> [Source material]

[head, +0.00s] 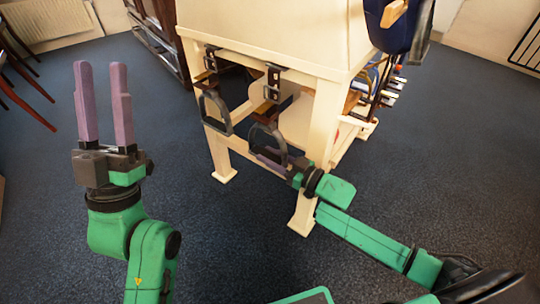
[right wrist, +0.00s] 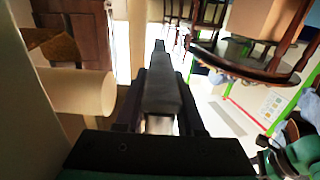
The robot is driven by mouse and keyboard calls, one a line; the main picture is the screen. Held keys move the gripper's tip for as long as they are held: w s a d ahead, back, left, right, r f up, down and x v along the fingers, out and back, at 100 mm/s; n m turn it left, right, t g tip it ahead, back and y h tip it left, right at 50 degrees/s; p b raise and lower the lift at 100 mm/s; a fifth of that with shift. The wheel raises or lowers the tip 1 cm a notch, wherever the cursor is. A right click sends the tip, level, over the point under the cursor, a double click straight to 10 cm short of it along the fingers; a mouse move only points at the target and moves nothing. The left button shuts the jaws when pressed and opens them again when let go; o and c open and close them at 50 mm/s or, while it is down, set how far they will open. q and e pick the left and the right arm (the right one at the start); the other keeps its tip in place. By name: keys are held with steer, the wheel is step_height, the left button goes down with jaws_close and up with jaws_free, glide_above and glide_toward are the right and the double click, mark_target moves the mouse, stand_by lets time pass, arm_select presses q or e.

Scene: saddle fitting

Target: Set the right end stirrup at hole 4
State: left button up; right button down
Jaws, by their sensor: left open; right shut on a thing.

> [Exercise details] Write out the lines above, starting at the line that contains "State: left button up; right button down" and ending with the final line, and nothing else; copy them exactly.

> [Correct output]
State: left button up; right button down
Jaws, by their sensor: left open; right shut on a thing.

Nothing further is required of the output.